***** EXTRACTED MATERIAL

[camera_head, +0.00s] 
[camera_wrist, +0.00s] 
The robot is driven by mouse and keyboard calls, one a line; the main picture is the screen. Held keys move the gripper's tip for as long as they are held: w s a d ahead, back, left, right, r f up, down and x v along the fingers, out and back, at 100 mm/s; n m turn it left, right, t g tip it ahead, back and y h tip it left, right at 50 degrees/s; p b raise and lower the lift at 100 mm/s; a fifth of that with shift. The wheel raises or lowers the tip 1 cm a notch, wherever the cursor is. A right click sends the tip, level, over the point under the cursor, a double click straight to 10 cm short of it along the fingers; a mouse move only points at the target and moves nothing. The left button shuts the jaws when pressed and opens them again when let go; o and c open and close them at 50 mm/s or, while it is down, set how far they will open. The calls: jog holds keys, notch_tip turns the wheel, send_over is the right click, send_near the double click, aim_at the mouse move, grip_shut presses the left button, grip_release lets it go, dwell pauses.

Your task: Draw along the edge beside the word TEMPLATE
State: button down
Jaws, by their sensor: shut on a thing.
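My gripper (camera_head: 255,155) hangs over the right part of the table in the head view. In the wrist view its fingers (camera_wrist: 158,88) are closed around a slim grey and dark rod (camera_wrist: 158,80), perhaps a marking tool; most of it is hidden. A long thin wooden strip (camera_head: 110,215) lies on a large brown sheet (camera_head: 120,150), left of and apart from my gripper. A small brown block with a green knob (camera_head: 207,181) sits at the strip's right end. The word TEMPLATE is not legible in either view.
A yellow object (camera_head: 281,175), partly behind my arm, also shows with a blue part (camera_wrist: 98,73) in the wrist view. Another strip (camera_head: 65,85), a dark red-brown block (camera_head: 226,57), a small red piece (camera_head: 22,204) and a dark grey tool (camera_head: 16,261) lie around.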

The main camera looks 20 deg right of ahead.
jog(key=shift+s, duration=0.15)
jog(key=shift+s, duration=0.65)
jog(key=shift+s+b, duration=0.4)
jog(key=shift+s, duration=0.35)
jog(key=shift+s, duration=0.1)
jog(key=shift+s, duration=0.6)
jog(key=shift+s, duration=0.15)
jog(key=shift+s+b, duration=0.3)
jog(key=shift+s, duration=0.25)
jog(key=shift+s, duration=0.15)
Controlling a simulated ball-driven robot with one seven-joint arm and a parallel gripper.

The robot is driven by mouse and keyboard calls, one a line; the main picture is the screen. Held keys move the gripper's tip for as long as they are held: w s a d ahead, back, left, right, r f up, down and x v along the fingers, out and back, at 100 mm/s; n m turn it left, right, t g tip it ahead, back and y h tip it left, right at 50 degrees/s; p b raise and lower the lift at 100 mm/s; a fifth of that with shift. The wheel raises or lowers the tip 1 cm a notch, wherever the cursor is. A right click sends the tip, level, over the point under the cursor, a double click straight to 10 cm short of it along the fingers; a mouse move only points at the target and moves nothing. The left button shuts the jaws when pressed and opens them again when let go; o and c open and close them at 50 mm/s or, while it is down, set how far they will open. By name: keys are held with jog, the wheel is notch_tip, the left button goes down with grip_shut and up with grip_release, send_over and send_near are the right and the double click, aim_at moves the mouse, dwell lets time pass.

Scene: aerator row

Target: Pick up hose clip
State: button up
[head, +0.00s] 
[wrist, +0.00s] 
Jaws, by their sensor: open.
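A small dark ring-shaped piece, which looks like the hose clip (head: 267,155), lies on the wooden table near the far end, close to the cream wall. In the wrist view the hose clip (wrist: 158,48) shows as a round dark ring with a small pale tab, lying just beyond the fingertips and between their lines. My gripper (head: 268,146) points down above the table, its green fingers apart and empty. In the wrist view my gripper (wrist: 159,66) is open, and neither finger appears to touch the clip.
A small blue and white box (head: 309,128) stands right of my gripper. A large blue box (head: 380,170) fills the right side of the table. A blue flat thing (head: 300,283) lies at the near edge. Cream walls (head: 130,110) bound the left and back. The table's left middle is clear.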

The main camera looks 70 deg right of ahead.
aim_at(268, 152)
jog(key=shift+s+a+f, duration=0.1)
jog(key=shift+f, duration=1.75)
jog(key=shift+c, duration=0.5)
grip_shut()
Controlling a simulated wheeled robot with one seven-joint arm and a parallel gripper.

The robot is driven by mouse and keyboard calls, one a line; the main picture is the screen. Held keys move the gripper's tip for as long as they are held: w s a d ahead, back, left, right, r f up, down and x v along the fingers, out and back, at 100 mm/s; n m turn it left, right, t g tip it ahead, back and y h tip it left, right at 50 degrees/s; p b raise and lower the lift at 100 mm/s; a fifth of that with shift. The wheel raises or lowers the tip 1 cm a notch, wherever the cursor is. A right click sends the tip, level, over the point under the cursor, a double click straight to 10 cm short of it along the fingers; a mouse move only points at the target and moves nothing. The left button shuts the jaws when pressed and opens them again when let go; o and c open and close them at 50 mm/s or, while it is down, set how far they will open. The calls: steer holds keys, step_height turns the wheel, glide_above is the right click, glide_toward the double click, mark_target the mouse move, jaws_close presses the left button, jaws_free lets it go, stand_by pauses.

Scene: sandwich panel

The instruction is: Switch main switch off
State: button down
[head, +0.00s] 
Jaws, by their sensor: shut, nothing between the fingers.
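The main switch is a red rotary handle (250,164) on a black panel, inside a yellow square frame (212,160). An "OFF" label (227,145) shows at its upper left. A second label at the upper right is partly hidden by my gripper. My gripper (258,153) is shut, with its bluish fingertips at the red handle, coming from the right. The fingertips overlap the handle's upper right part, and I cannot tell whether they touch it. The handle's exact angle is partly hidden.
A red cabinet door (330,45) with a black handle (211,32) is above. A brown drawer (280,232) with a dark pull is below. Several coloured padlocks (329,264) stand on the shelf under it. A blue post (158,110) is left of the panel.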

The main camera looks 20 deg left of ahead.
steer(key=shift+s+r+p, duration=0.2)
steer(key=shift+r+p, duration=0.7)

**********

DIRECTIVE: Return verbatim the lines that run from the line containing "The main camera looks 20 deg right of ahead." through the line containing "Controlling a simulated ball-driven", inclusive.

FULL OUTPUT:
The main camera looks 20 deg right of ahead.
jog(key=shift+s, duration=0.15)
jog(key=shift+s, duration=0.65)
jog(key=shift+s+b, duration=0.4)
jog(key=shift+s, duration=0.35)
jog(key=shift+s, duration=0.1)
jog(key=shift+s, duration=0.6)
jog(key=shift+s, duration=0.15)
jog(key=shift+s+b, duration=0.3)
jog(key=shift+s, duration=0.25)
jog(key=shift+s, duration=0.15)
Controlling a simulated ball-driven robot with one seven-joint arm and a parallel gripper.

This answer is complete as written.